Japan faces continuing challenges to rebuilding it nuclear energy industry, and LNG has been a key lifeline to generate electricity to replace lost nuclear capacity. LNG imports have jumped 25% since the Fukushima disaster, while prices have risen by 20% and produced the country’s first trade deficits in twenty years. The Japanese government is developing an entirely new energy plan and working with large LNG buyers and state energy companies to secure LNG supplies and find ways to lower costs. Tokyo sees potential U.S. LNG supplies as a huge opportunity to diversify its supply base and gain access to lower-cost, hub-based priced LNG. It is working hard in Washington to encourage LNG export permits for countries without free trade agreements (FTA) with the United States, while at the same time Japanese companies are investing in many U.S. projects. Because Japan is the world’s largest LNG importer, the pace and scale of the return of nuclear power to the country will have a huge impact on the Asian LNG market and prices. Enormous uncertainty persists about whether Japan’s LNG needs will remain high or decline toward historical levels with the potential return of nuclear capacity.
A third central theme of the program discussions focused on critical uncertainties in the LNG supply-side outlook for Asia—in particular, the enigmatic outlook for Russia and the complicated politics of obtaining LNG export permits from the United States. Northeast Asian countries are hoping that Russia, already a modest LNG supplier to Asia from the Sakhalin-2 project, will expand its LNG supplies to help further diversify the region’s import sources and provide more sources of nearby, secure LNG. However, both Gazprom and the Kremlin have been slow to move forward on new projects in the Russian Far East due to their fixation on defending Russia’s European market position and reticence to make the very large investments needed. Negotiations for a large gas pipeline to China, which would underpin Gazprom’s Eastern Gas Program, remain deadlocked. This has undermined the company’s incentives to invest in developing the vast gas resources in Far East Russia that would be part of an integrated plan. The consensus seems to be that one or two new Russian LNG projects will move forward in the next decade from among three possibilities: one planned by ExxonMobil and Rosneft based on Sakhalin-1 gas, an extremely expensive noncommercial project at Vladivostok sponsored by Gazprom and the Kremlin, and a low-cost third option that would involve expanding the Sakhalin-2 LNG project. Unfortunately, from Asia’s perspective, it remains problematic to rely very heavily on these supplies given the opacity and unpredictability of Kremlin energy politics.

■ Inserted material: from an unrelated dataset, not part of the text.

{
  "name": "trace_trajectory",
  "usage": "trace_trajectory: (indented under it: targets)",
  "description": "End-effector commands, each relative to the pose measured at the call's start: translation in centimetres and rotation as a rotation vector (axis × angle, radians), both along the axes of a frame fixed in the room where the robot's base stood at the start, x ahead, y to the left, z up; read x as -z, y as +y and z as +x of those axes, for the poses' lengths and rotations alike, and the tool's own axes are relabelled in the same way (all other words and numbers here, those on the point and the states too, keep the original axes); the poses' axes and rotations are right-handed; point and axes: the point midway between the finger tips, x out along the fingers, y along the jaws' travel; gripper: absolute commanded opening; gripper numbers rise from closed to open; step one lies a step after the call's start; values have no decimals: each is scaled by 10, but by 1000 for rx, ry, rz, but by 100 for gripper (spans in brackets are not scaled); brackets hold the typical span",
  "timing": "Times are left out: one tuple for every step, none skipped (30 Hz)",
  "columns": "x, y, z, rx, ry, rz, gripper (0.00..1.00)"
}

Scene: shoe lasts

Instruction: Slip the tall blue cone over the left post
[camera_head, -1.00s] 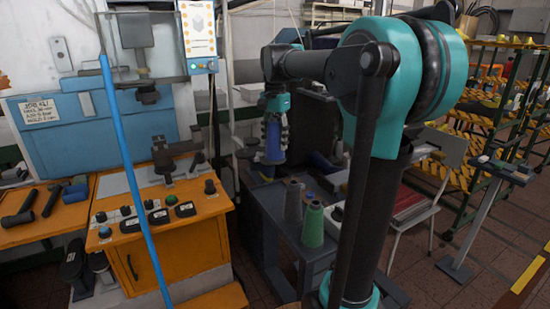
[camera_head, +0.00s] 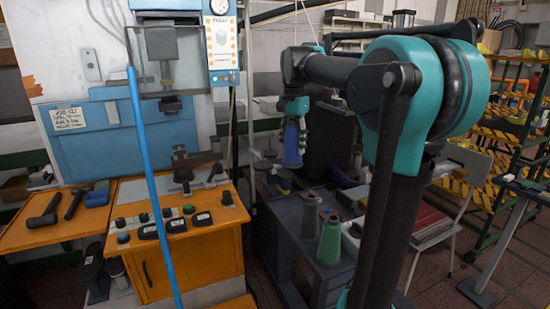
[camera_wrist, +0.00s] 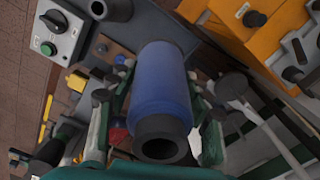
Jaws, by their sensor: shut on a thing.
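The tall blue cone (camera_head: 293,150) is in my gripper (camera_head: 295,130), in the air above the back of a dark grey bench. In the wrist view the blue cone (camera_wrist: 162,85) fills the middle, its dark hollow end facing the camera. My gripper's fingers (camera_wrist: 158,100) stand on both sides of it, shut on it. I cannot clearly make out the left post in either view; the cone, fingers and arm hide part of the bench behind.
A green cone (camera_head: 330,242) and a grey cone (camera_head: 309,215) stand on the dark bench (camera_head: 291,226). An orange cabinet (camera_head: 190,258) with a press stands to the left. A control box (camera_wrist: 58,32) shows in the wrist view. My arm covers the bench's right side.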

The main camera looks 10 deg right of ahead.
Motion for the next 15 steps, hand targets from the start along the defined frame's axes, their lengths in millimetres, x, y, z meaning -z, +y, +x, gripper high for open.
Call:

On the other hand, discussion of the prospects for new U.S. LNG supplies going to Asia suggested that, despite the complicated domestic politics surrounding U.S. LNG exports, projects would be approved gradually and exports to Asia probably will commence sometime around 2015–16. A number of large gas-consuming companies and industries in the United States have coalesced to try to prevent or delay LNG exports in the hope of keeping U.S. gas prices as low as possible. There is also resistance among some environmental groups that claim that LNG exports would encourage more gas development via “fracking,” which they believe is environmentally damaging. The Obama administration, however, recognizes the important economic benefits from LNG exports; moreover, the United States has consistently argued to other producer countries that markets, not political or economic leverage, should determine the direction of energy trade. Consequently, the U.S. Energy Department and the Obama administration are being very deliberate and even painstakingly slow in approving new projects that could export LNG to non-FTA countries, such as Japan or members of the European Union. The discussion at the workshop suggested that more projects, beyond the four that have already been approved, would be permitted, likely leading to substantial growth in U.S. LNG exports to Asia after 2015.
Finally, a fourth theme that emerged from the program discussions centered on how the new shale gas and tight oil revolution in the United States may affect U.S. energy diplomacy and the country’s historically deep engagement in the Middle East and Persian Gulf. Some have argued that the trend toward energy self-sufficiency, combined with the war-weariness of the American public, cuts in the defense budget, and the “pivot” to Asia, may lead the United States to reduce its geopolitical footprint in the Middle East. This decision would have important implications for Asia, since much of its imported oil and LNG comes from the Middle East and is secured by U.S. power in the region and protection of sea lanes from the Middle East to Asia. However, the discussion suggested that the United States’ new independence from the need to placate energy exporters will give Washington greater freedom of movement and allow it to pursue a much more assertive and active role in global energy diplomacy. Moreover, new energy exports from the United States will allow it to strengthen partners such as Japan and the EU and potentially use its supplies to punish U.S. foes. For example, rising U.S. oil production has reduced oil imports, which has in turn reduced pressure on available global oil supplies and helped prevent the spike in oil prices that many expected from reduced Iranian oil exports. The United States has the opportunity to potentially use its large, and now excess, Strategic Petroleum Reserve to benefit allies in times of supply emergencies. However, the question remains whether Washington will be willing to use this new foreign policy latitude in an era of increased focus on domestic challenges and public opposition to overseas involvement, especially given how dramatically the Middle East has changed in the wake of the Arab Spring.
Overall, the 2013 Energy Security Program presented an outlook for Asian LNG that appears to be increasingly promising. Asia seeks to bolster its energy security through the expanding use of natural gas and LNG, while improving its energy mix to reduce the impact on the environment. It is vital for regional states, especially China, to reduce their coal use both to address air pollution and health issues and to lower the region’s carbon emissions, and LNG can be a bridge fuel in that effort. There are no doubt energy-security challenges looming in the LNG market, including the uncertain prospects for Russian LNG supplies, Japan’s continuing nuclear crisis, and questions about how the rise of U.S. LNG exports may affect regional alliances. But the current energy outlook for Asia promises a better supplied and much more diversified LNG market in the future, even though LNG is unlikely to ever be a low-cost fuel for the region.